On November 16, Baskov had notably been declared persona non grata in Latvia, quite an event considering that the May 21–June 6, 2021, ice hockey World Cup was supposed to take place jointly in Minsk and Riga. No final decision has been taken by the International Ice Hockey Federation about whether the championship games will take place as planned in light of the political situation inside Belarus: a persistent rumor suggests that, due to the political instability, Minsk’s portion of the 2021 World Cup will be transferred to Moscow (Tut.by, November 20).

These and other developments have been accompanied by sharply more radicalized rhetoric on all sides. The protest movement’s backers increasingly acknowledge the impossibility of negotiating anything at all with the regime. Moreover, they view the escalating European sanctions and, especially, the next iteration of the United States’ Belarus Democracy Act as the tipping point for Lukashenka (Telegraf.by, November 20). Of course, earlier versions of the sanctions law had failed to uncover the whereabouts of any of Lukashenka’s suspected offshore financial assets; while the recent visit of the US chargé d’affaires, Jeffrey Giauque, to the High-Tech Center in Minsk and his talks with its director, Vsevolod Yanchevsky, illustrated that preexisting contracts involving US firms were still being honored by both sides (Tut.by, November 16). Nonetheless, at least on two occasions, the regime’s commitment to crush the protest movement was likened to the Holocaust (Gazeta.by, November 16; Facebook.com/andrei.a.litvin, November 18), a parallel that surely goes too far.

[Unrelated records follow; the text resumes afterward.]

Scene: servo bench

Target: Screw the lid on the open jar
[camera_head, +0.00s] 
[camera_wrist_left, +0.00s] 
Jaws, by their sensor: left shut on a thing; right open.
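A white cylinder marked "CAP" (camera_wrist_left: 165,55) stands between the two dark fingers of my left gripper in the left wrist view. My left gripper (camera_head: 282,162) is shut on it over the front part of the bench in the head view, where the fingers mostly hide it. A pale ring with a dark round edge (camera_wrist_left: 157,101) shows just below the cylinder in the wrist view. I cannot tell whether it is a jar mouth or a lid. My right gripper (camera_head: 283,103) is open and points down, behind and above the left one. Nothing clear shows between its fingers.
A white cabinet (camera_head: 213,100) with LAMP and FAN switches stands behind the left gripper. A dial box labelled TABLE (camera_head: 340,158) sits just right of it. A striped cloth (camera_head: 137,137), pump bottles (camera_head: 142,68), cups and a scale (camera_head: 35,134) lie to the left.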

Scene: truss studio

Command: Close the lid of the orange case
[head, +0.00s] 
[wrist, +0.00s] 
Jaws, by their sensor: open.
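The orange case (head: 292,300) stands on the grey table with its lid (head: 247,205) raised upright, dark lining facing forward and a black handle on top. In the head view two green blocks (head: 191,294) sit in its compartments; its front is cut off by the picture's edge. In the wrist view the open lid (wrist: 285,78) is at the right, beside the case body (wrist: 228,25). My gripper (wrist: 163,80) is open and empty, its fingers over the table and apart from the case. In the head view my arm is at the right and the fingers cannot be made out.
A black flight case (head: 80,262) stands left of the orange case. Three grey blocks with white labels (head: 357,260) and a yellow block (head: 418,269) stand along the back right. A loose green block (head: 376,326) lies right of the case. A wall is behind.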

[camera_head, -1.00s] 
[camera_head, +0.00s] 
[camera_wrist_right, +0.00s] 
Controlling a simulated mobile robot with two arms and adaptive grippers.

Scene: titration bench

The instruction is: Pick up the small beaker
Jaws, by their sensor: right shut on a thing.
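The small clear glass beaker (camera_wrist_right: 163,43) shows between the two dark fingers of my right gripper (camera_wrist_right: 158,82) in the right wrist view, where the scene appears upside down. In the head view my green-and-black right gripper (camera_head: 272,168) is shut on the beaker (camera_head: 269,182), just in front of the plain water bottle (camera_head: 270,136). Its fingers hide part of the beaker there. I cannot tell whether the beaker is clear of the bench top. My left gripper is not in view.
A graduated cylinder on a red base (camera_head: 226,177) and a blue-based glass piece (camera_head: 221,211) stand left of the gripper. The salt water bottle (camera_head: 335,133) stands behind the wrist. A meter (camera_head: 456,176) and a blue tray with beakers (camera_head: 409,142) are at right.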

The government side has reciprocated and sometimes even initiated such verbal clashes. Apparently responding to riot police and the regime in general being labeled “fascist,” Lukashenka pledged to “rid our society of fascist symbols” (Naviny, November 20). To him, those include, first and foremost, the white-red-white flags that have come to symbolize the protests. Though used by Belarusian collaborationists with Nazi Germany during World War II, this flag was, in fact, first designed by civil engineer Claudy Duzh-Dushevsky back in 1918 as a symbol of the short-lived Belarusian People’s Republic; in 1992–1995, it became newly independent Belarus’s official state flag. Whereas, after the Catholic bishop Yury Kosobutsky and the press secretary of the Belarusian Orthodox Church Sergei Lepin described the removal of pictures, memorial candles and flowers from the spot where Bondarenko was apprehended as “satanic trampling on lamps and [religious] icons,” the Office of the General Prosecutor rebuked both priests for allegedly fomenting hatred against the authorities (Moskovsky Komsomolets, November 19). At least on two occasions, the country’s leadership suggested that Belarus could devolve into civil war (Tut.by, November 19; RIA Novosti, November 17).

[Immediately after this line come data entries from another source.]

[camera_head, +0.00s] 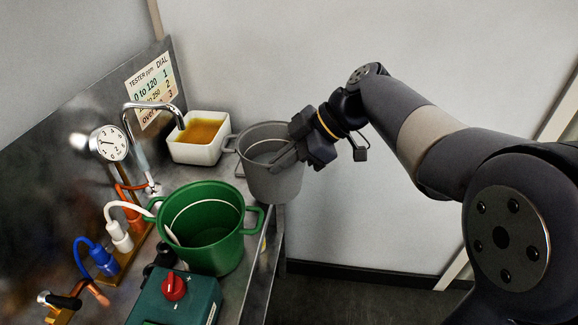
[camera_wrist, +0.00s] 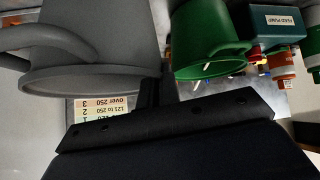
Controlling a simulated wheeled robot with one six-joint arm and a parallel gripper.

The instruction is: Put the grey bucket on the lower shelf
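The grey bucket (camera_head: 275,182) stands upright at the far right corner of the steel bench, close to its edge. It also shows large and inverted in the wrist view (camera_wrist: 100,40), with a side handle at left. My gripper (camera_head: 290,155) is at the bucket's right rim, with a finger reaching over into the opening. In the wrist view a dark finger (camera_wrist: 151,95) lies against the rim. Whether the fingers pinch the rim is hidden. The lower shelf cannot be made out in either view.
A green bucket (camera_head: 205,225) stands just in front of the grey one. A white tub of amber liquid (camera_head: 198,150) is behind, under a curved tap (camera_head: 150,106). A teal box with a red knob (camera_head: 175,300) is at the front. Open floor (camera_head: 340,295) lies right of the bench.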

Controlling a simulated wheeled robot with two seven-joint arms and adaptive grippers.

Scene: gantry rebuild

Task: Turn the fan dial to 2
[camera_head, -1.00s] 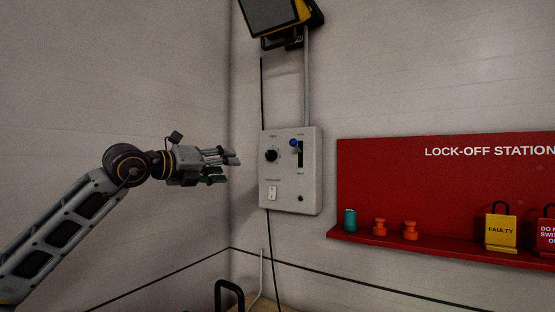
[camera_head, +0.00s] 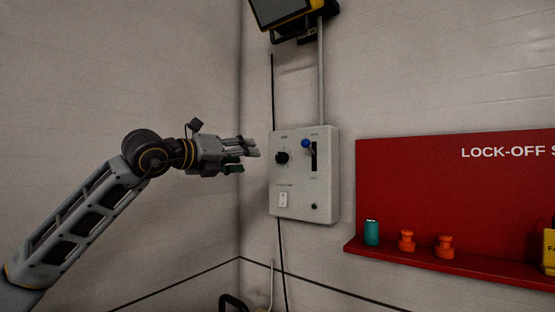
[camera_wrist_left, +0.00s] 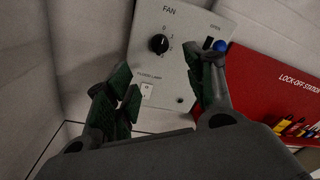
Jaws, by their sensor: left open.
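The fan dial (camera_head: 282,158) is a round black knob at the upper left of a pale grey control box (camera_head: 305,195) on the wall. In the left wrist view the dial (camera_wrist_left: 158,44) sits under the word FAN, with small numbers around its right side; which number it points to is too small to tell for sure. My left gripper (camera_head: 247,158) is open and empty, just left of the box and apart from the dial. In the left wrist view its green-padded fingers (camera_wrist_left: 162,92) are spread below the dial, one on each side. My right gripper is not in view.
A slider with a blue knob (camera_head: 306,143) is right of the dial, and a white switch (camera_head: 283,200) is below it. A red lock-off board (camera_head: 400,190) with a shelf stands to the right.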

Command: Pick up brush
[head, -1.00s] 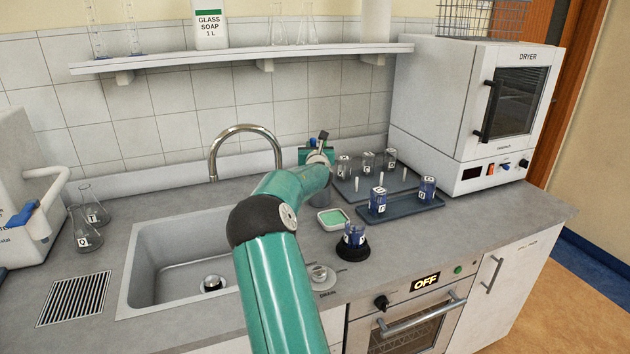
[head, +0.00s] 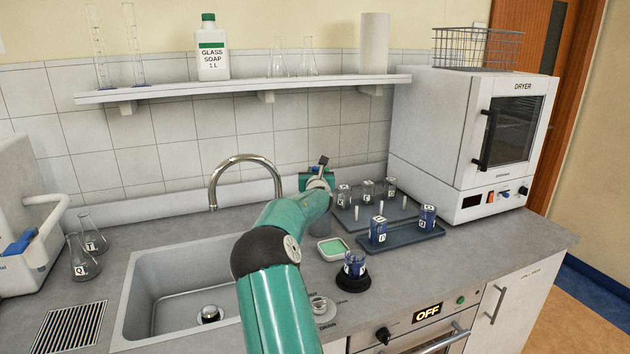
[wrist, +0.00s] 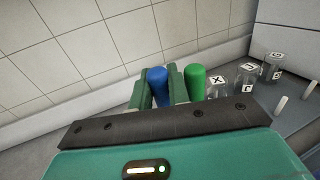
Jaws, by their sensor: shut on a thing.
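My gripper (wrist: 157,88) is shut on an upright blue, round-ended handle (wrist: 157,74) in the wrist view; it looks like the brush's handle. Its lower part is hidden behind the fingers and wrist, so I cannot tell what it stands in or whether it is lifted. A similar green handle (wrist: 195,80) stands just right of the right finger. In the head view my gripper (head: 318,172) is near the tiled wall, right of the tap, and my own arm hides most of what lies below it.
The sink (head: 170,290) and tap (head: 240,160) are at left. Labelled glassware stands on dark trays (head: 405,236) at right. A green-filled dish (head: 333,249) and a black stand (head: 352,281) sit in front. The shelf (head: 240,88) runs above; the dryer (head: 440,135) is at right.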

Rhetoric in the international relations sphere has hardened, too. Thus, the European Union’s top diplomat, High Representative Josep Borrell, pledged that, from now on, “not a single euro” will be allotted to Minsk (Naviny, November 19). For his part, Belarusian Foreign Minister Vladimir Makei declared that his country was suspending its human rights dialogue with the EU and lowering its level of participation in the Eastern Partnership (Naviny, November 17). Lukashenka expressed certainty that two US intelligence outposts—one near Warsaw and the other in Kyiv—were directing subversive activities against Belarus. “Only Americans work for those entities—all smart, talented and able people” (Belta, November 20).

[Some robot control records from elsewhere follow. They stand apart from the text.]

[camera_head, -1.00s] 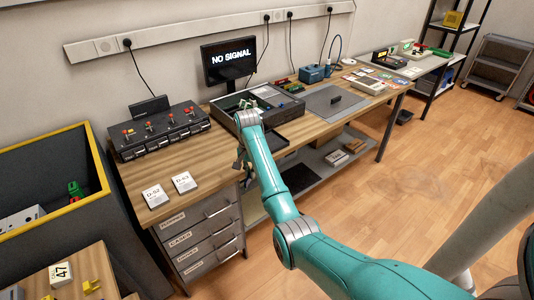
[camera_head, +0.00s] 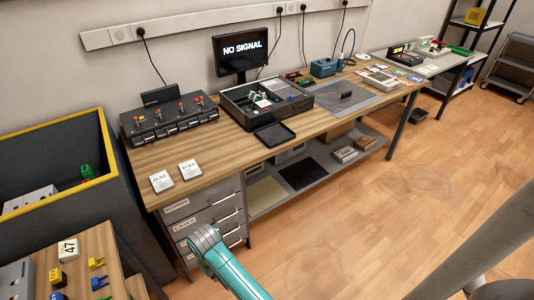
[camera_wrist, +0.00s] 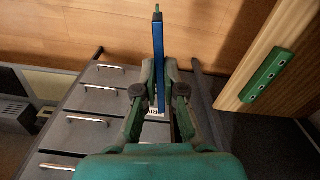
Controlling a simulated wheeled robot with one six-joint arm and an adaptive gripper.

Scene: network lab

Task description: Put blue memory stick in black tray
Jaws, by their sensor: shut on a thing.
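In the wrist view my gripper (camera_wrist: 158,85) is shut on a thin blue stick (camera_wrist: 157,45), the blue memory stick, which stands out lengthwise between the fingers. In the head view only my teal arm shows at the bottom, in front of the drawer cabinet; the fingers and the stick are hidden there. A small black tray (camera_head: 274,134) lies on the wooden bench, just in front of the open black case. My gripper is well apart from it, lower and to the left in the head view.
The open black case (camera_head: 240,112) with boards inside stands behind the tray. Two white cards (camera_head: 189,169) lie on the bench's left end. The drawer cabinet (camera_head: 207,219) is below. A yellow-rimmed bin (camera_head: 48,125) stands at left.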

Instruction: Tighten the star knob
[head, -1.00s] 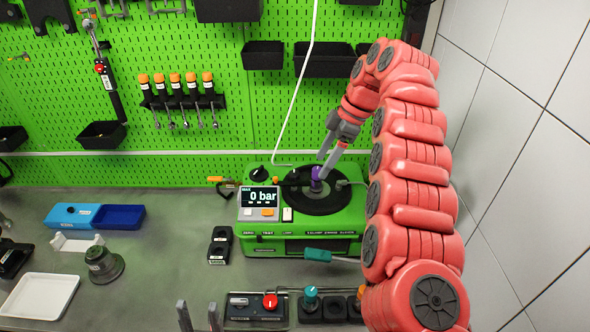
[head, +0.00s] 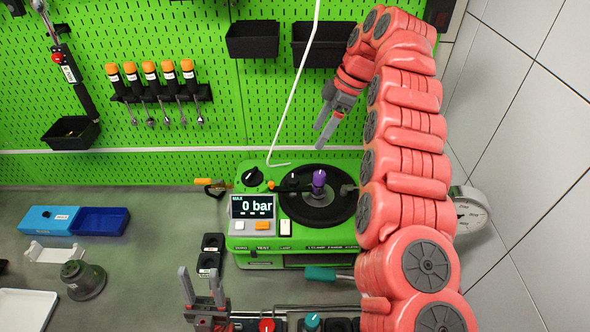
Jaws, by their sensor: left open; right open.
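The purple knob (head: 319,180) stands upright at the middle of the black round plate (head: 338,208) on top of the green test bench (head: 262,246). My right gripper (head: 326,125) is open and empty, above and behind the knob, in front of the green pegboard and apart from the knob. My left gripper (head: 201,287) is open and empty at the bottom, near the front of the table. The bench display (head: 255,211) reads 0 bar.
A teal-handled tool (head: 322,273) lies in front of the bench. A red knob (head: 267,325) and a teal knob (head: 312,321) stand at the front edge. A blue box (head: 98,221), a grey round part (head: 82,280) and a white tray (head: 25,309) are at left. A dial gauge (head: 470,212) is at right.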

Whereas the United States has now been assigned the role of the arch-enemy, how are Belarusian-Russian relations evolving? Gevorg Mirzoyan, a political commentator and frequent guest on Russian TV, calls Lukashenka a hopeless leader, even more so than Armenia’s Prime Minister Nikol Pashinyan, although for the same reason: infidelity. “Having just fought off the West with Moscow’s help, he [Lukashenka] is already talking about the resumption of a multi-vector policy and claims that the Russians ‘must understand us.’ ” In reality, however, no post-Soviet country, with the possible exception of Kazakhstan, enjoys full-fledged independence, according to Mirzoyan. “All the talk of the post-Soviet elites about ‘national sovereignty’ ends the very moment when they begin to feel the need for something that they have no stamina to deliver themselves” (Gazeta.ru, November 18).

Will Moscow “deliver” what Mirzoyan sees as a rescue effort? Arseny Sivitsky and Yury Tsarik of the Minsk Center for Strategic and Foreign Policy Studies believe that it will—and fairly soon. According to these experts, Russia will seek to replay the Kyrgyzstan 2010 scenario, when Moscow and Washington reportedly agreed on the change at the helm of power in that country (Forstrategy, November 20). Based on the conversations occurring on online social networks, this hypothesis seems to be endorsed as frequently as it is rejected. Whether the same pertains to the general public’s view of the Belarusian protest movement itself, however, remains to be seen.